- _Task objective_:
Start at the line that has "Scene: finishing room" and stop at the line that has "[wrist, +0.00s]". Print those lines and all lines between them exactly, and nothing more.

- _Source material_:
====================
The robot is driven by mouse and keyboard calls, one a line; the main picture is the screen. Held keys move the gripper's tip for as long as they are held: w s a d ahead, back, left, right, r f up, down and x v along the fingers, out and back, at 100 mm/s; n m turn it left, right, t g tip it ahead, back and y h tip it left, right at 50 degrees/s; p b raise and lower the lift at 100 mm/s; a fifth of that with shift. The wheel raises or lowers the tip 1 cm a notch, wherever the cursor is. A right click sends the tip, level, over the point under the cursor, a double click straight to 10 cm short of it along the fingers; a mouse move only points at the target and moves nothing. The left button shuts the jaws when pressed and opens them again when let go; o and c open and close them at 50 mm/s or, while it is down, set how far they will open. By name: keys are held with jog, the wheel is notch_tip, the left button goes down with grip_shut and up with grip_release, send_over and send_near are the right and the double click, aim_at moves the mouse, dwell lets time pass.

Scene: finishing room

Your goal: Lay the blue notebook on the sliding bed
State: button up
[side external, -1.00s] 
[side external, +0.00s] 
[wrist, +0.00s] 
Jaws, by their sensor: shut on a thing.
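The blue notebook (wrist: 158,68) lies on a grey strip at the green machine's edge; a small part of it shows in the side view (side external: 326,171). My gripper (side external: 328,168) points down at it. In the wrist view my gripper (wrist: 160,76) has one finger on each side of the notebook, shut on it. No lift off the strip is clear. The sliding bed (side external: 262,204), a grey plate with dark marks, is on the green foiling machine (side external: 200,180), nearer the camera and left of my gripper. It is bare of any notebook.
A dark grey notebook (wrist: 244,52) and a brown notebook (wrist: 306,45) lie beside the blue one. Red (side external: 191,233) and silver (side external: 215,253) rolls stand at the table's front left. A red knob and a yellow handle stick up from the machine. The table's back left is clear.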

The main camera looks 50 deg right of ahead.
====================
- _Written response_:
Scene: finishing room

Your goal: Lay the blue notebook on the sliding bed
State: button up
[side external, -1.00s] 
[side external, +0.00s] 
[wrist, +0.00s] 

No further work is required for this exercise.